Required task
Reproduce, please, the span of lines beginning at the line with "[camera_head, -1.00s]" and ending at the line with "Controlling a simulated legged", inclusive, minus any pictures.
····················
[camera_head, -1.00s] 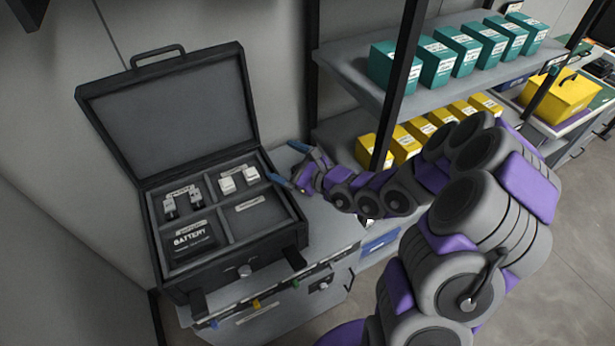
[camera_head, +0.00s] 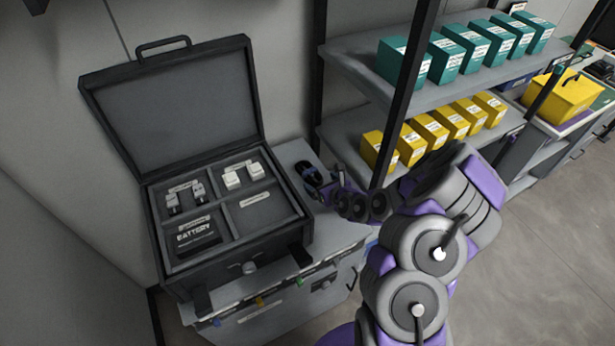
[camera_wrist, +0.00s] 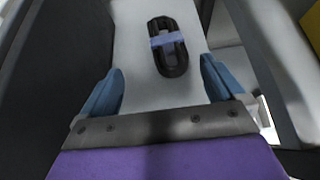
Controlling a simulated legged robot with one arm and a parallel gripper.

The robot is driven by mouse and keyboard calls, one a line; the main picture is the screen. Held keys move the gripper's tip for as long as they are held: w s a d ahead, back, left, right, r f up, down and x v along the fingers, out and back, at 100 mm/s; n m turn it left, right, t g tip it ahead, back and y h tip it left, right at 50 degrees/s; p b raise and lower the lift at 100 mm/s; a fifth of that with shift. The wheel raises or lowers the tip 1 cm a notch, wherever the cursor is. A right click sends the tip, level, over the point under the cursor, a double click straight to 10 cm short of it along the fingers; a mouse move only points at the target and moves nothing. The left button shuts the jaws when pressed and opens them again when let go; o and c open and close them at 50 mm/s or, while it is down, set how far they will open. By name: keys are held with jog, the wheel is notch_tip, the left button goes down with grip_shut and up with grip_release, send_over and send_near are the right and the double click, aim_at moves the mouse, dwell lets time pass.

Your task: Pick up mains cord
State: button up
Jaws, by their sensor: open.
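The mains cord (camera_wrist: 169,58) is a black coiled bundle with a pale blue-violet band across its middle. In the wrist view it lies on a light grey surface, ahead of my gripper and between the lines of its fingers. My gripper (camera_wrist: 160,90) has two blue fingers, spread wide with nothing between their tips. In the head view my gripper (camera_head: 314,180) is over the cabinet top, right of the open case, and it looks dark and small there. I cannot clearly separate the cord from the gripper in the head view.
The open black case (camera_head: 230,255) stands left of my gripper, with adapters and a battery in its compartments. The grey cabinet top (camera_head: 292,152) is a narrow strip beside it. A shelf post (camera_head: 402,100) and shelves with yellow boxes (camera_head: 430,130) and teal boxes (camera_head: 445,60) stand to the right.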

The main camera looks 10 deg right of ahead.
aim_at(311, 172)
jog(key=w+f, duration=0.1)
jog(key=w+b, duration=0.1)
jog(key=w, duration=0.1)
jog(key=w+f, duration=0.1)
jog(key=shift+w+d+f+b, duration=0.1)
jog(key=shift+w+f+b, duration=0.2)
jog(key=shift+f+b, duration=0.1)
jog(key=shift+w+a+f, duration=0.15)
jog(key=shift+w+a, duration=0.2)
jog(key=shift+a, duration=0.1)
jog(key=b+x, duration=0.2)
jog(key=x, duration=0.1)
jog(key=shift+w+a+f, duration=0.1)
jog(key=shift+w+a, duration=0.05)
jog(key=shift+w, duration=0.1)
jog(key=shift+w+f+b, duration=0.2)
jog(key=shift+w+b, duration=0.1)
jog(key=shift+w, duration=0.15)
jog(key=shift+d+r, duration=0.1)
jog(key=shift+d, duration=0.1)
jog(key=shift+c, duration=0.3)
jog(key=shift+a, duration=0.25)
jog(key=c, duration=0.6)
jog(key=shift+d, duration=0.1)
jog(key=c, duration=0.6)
····················
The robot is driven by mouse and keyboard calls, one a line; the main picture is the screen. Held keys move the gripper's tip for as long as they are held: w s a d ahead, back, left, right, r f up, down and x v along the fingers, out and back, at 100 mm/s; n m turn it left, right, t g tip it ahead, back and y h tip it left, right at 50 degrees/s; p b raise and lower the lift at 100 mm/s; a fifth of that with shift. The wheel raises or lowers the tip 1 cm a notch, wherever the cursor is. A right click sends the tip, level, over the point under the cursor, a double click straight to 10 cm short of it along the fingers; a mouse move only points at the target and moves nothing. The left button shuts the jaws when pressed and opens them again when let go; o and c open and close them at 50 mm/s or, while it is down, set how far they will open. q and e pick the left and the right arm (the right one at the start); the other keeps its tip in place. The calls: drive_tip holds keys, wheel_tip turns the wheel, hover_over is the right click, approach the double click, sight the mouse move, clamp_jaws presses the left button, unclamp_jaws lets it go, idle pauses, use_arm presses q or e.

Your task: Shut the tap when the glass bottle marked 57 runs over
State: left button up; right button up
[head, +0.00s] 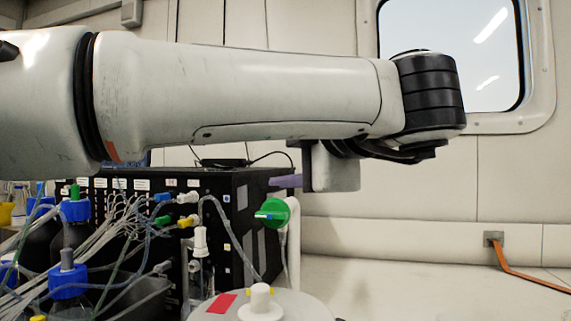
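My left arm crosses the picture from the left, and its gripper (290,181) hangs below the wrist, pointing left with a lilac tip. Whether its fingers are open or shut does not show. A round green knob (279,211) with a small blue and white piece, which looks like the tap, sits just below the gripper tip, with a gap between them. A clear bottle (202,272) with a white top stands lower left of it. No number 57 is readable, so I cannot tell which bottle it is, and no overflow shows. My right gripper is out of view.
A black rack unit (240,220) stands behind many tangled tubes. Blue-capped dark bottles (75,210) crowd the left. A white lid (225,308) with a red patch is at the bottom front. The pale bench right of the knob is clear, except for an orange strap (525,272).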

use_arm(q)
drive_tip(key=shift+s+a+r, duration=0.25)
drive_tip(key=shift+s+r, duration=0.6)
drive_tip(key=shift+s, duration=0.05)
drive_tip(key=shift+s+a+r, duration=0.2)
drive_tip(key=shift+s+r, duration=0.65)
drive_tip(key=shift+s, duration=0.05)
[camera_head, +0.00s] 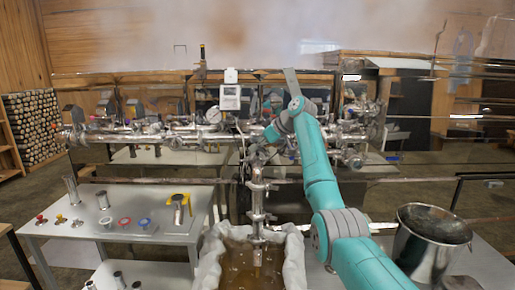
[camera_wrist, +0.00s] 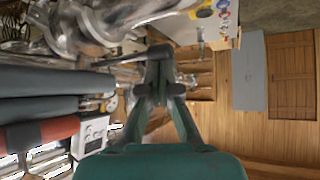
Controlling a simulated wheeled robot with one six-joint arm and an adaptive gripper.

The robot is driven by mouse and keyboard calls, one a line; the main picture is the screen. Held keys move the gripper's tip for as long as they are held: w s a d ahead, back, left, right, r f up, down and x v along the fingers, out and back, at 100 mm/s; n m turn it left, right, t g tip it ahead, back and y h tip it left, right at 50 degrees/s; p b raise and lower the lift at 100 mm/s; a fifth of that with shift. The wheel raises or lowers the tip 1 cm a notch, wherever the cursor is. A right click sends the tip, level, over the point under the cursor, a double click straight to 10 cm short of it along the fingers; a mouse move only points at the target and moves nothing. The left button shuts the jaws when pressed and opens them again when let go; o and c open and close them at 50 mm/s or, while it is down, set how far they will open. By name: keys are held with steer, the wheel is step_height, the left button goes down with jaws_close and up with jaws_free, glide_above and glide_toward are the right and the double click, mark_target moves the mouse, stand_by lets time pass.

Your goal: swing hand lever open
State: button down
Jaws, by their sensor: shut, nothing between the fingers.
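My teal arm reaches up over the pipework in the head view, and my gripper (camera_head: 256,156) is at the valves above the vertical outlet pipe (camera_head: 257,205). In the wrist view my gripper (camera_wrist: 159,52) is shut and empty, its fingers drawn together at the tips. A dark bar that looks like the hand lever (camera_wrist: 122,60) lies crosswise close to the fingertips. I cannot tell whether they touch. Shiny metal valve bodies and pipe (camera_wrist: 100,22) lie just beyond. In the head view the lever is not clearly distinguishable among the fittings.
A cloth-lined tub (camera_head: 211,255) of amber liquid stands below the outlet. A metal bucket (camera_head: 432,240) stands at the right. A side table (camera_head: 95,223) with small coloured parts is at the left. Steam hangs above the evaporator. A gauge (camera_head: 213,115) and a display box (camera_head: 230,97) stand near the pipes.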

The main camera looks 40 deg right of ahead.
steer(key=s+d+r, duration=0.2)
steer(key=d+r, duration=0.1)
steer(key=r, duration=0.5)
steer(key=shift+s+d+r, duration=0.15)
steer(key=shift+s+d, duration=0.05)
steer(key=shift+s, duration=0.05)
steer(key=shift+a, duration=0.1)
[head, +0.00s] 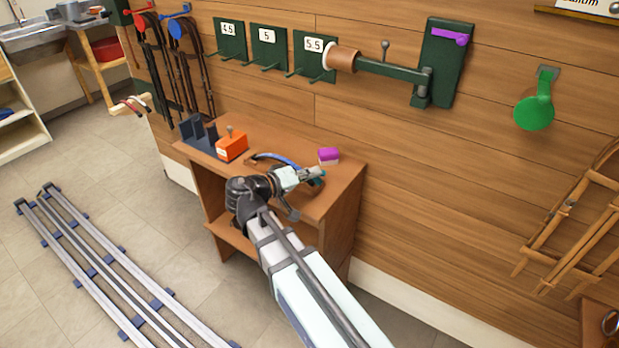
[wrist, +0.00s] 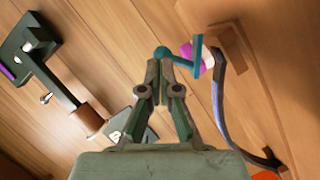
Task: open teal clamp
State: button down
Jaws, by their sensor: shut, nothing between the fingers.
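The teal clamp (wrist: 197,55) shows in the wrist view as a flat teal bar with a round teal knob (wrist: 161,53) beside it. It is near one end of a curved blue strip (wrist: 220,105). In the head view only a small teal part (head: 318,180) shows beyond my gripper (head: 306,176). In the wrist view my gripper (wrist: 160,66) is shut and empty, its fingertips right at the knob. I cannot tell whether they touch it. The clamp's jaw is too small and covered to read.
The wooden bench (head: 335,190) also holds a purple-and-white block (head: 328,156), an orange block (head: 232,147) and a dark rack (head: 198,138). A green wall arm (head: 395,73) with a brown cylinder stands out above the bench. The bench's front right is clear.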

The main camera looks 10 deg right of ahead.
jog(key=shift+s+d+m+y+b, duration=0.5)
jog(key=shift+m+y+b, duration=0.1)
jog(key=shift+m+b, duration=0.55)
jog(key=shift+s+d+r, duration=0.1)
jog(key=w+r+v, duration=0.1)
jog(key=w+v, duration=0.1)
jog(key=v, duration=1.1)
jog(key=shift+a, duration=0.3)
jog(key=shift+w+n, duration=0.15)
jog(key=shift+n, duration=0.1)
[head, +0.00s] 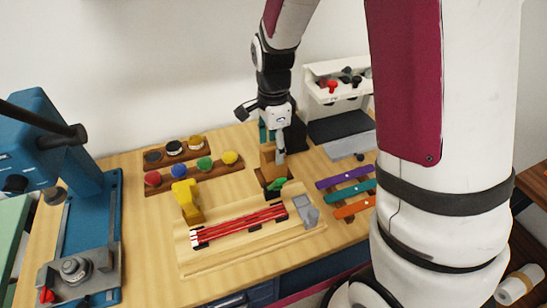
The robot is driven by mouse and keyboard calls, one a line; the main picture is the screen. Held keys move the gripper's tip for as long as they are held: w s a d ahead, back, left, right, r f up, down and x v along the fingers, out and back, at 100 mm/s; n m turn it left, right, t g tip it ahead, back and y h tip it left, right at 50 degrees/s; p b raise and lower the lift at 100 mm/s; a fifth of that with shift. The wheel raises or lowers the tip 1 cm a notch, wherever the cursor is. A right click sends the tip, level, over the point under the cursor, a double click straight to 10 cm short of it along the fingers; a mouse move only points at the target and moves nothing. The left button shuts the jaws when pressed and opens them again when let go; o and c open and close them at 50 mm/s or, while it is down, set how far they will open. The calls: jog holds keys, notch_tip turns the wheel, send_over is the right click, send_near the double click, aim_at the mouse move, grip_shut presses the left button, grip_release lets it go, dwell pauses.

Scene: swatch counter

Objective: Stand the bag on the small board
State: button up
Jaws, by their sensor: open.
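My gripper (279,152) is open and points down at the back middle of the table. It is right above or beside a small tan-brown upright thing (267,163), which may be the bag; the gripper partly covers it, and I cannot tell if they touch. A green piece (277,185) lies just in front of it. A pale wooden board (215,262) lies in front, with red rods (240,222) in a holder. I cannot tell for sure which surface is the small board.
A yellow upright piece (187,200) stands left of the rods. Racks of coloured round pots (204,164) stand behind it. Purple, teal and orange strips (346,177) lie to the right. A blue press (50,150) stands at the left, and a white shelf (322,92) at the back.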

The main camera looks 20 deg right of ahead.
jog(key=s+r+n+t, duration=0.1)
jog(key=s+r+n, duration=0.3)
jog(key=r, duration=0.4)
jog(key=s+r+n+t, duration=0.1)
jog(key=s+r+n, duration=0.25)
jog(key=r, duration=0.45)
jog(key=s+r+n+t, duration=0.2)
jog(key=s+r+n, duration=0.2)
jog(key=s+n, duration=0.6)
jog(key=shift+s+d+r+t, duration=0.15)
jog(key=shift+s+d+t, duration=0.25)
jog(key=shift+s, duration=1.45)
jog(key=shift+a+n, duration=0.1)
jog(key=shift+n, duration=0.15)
····················
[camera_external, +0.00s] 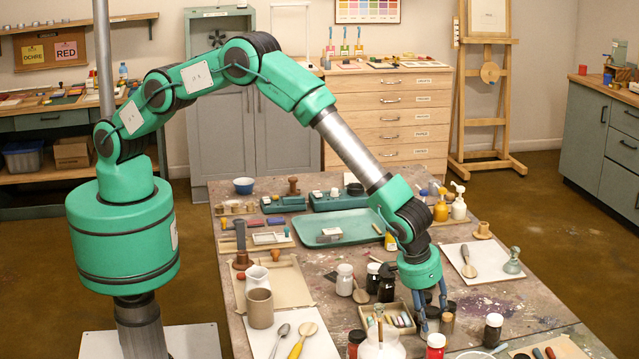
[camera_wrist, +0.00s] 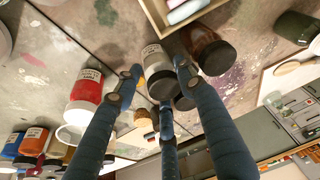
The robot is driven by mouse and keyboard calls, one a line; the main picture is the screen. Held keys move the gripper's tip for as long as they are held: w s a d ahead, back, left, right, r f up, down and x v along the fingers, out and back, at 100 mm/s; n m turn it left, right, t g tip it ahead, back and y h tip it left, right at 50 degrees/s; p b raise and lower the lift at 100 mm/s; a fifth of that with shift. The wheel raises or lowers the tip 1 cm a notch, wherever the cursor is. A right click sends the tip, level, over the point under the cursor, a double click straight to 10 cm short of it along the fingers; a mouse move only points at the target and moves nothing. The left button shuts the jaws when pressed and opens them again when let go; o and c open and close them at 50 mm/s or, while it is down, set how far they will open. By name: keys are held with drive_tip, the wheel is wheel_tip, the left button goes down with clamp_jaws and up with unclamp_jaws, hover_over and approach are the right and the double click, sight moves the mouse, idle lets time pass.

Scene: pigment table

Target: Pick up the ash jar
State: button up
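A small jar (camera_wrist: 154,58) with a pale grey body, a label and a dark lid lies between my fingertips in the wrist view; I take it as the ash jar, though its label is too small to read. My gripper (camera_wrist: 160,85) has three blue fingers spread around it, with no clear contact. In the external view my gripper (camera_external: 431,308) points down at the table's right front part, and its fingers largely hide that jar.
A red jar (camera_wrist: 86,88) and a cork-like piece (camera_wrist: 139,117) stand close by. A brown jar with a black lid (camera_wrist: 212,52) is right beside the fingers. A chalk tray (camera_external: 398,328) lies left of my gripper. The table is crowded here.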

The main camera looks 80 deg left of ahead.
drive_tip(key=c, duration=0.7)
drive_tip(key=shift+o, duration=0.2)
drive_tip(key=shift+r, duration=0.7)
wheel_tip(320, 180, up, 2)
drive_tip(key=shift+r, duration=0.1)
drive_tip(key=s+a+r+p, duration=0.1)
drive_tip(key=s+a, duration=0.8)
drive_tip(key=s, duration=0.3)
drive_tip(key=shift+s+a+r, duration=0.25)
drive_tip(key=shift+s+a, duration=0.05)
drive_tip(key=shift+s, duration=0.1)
····················
Written reply
[camera_head, -1.00s] 
[camera_head, +0.00s] 
[camera_wrist, +0.00s] 
Controlling a simulated legged robot with one arm and a parallel gripper.

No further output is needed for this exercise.